#### MATERIAL PROVIDED:
━━━━━━━━

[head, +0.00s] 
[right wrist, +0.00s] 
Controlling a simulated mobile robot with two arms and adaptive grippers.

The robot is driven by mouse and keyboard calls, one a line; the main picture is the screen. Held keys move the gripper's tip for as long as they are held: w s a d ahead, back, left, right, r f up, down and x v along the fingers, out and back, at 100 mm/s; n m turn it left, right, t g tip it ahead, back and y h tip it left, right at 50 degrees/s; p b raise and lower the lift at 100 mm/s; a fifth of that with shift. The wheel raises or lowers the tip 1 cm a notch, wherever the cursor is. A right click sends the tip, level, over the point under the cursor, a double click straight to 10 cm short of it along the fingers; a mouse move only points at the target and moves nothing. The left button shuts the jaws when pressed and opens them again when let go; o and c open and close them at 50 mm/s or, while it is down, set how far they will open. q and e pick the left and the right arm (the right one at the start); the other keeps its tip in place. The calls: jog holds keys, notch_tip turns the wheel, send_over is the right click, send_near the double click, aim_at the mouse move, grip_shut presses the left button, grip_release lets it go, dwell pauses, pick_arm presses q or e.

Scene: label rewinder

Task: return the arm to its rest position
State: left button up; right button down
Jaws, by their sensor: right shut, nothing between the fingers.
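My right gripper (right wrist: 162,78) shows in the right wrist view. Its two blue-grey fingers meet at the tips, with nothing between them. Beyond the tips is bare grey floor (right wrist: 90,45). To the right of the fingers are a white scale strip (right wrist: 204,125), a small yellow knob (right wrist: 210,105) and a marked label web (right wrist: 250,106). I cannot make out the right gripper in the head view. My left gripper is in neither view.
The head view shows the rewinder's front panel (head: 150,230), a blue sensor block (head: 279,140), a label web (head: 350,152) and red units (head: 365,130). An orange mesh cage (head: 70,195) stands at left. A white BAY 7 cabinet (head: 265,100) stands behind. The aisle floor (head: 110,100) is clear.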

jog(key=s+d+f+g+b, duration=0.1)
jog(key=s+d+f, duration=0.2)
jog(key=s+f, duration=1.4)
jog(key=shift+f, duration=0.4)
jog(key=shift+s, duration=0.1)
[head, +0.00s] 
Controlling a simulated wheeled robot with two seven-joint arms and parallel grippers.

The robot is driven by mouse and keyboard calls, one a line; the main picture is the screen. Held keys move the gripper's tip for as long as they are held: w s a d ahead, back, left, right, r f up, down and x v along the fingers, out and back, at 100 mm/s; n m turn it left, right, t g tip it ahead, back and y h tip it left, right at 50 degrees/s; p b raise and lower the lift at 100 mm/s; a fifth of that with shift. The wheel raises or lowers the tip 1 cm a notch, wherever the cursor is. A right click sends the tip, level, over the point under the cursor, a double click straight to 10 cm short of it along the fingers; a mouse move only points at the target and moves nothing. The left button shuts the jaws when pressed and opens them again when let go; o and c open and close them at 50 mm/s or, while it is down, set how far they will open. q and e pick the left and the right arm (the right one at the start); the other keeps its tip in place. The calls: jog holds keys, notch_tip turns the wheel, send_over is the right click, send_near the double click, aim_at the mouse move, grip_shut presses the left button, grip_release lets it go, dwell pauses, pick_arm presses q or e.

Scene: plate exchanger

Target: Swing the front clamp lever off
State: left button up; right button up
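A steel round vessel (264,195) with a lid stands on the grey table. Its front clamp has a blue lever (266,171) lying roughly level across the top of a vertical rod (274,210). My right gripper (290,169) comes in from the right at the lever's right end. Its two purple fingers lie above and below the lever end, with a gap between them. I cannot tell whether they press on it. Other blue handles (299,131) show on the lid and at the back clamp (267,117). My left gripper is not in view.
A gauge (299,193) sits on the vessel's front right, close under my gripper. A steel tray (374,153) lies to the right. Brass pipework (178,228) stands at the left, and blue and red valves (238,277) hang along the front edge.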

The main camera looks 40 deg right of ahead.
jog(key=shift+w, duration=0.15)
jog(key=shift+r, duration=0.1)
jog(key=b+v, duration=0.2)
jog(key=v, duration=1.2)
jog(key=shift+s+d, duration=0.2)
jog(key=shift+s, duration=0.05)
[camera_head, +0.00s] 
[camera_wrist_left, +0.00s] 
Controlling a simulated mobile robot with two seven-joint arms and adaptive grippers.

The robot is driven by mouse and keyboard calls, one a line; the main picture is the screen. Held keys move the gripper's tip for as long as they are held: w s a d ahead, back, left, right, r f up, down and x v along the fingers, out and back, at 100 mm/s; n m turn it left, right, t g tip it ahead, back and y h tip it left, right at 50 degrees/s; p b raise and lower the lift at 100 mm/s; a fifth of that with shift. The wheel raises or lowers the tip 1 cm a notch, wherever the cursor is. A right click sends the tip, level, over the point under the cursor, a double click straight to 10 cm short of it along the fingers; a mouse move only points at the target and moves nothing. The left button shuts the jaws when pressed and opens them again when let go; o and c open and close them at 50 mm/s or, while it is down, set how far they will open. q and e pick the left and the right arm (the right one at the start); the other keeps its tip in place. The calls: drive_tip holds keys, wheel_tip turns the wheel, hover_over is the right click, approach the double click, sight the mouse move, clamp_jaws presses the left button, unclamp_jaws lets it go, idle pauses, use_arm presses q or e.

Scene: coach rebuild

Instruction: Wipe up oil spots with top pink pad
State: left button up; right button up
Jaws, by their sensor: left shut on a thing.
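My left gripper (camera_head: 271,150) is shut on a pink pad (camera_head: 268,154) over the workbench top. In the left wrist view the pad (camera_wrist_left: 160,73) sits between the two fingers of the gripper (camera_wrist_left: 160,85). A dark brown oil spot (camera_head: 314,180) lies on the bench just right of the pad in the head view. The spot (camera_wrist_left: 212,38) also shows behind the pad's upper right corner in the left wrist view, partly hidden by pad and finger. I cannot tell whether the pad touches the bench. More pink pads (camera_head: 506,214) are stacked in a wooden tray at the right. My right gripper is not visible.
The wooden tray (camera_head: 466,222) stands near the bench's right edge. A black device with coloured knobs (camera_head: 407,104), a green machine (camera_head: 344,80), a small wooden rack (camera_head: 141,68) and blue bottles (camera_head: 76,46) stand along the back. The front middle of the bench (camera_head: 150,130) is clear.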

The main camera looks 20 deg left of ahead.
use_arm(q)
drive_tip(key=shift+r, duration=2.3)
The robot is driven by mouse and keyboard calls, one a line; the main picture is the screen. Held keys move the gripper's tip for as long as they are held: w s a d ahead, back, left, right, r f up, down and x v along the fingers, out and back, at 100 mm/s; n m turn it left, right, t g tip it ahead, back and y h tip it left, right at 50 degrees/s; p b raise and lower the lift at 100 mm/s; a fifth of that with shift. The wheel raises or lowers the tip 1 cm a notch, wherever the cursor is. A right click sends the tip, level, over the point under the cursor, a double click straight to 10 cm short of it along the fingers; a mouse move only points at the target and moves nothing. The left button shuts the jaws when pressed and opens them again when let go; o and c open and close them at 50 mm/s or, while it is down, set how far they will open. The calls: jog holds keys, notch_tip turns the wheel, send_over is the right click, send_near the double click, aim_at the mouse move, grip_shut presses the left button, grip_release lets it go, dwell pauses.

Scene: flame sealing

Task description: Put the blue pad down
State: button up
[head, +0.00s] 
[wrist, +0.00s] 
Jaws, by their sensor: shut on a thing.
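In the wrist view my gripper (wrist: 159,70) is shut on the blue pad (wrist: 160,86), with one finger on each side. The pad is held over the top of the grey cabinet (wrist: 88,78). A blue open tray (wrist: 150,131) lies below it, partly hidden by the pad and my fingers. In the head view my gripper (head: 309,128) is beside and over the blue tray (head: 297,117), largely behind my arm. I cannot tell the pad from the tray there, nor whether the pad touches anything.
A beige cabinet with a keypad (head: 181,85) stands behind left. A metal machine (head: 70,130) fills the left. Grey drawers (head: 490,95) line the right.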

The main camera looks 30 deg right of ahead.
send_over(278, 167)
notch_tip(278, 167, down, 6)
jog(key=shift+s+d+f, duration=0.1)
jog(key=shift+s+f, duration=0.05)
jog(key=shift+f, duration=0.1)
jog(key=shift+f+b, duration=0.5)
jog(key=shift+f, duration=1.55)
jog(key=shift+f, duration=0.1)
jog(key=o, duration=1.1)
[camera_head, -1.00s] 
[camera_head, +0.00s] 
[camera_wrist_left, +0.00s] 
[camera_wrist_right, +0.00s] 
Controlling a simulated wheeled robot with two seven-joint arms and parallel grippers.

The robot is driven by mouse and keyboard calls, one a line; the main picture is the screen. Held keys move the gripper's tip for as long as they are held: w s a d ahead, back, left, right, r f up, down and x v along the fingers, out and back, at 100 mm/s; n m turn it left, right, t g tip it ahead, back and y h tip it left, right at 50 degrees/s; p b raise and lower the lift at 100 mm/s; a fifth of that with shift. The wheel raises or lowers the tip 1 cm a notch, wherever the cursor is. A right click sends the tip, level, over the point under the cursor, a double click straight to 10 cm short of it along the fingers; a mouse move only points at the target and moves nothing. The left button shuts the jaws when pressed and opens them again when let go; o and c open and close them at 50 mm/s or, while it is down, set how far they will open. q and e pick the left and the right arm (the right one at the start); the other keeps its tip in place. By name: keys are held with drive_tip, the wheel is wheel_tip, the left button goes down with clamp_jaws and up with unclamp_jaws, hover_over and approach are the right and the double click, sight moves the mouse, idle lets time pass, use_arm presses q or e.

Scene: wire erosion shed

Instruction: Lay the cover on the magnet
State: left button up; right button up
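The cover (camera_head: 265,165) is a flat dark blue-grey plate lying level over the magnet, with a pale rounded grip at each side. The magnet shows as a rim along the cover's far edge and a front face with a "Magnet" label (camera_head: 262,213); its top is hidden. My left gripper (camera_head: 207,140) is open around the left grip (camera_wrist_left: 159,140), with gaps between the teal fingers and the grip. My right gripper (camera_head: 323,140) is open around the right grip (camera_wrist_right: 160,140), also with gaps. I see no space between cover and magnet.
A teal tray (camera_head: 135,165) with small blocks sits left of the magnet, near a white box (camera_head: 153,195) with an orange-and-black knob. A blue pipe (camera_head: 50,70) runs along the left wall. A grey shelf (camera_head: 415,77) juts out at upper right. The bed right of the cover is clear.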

━━━━━━━━

Copy each line from the data above that includes "Controlling".

Controlling a simulated mobile robot with two arms and adaptive grippers.
Controlling a simulated wheeled robot with two seven-joint arms and parallel grippers.
Controlling a simulated mobile robot with two seven-joint arms and adaptive grippers.
Controlling a simulated wheeled robot with two seven-joint arms and parallel grippers.

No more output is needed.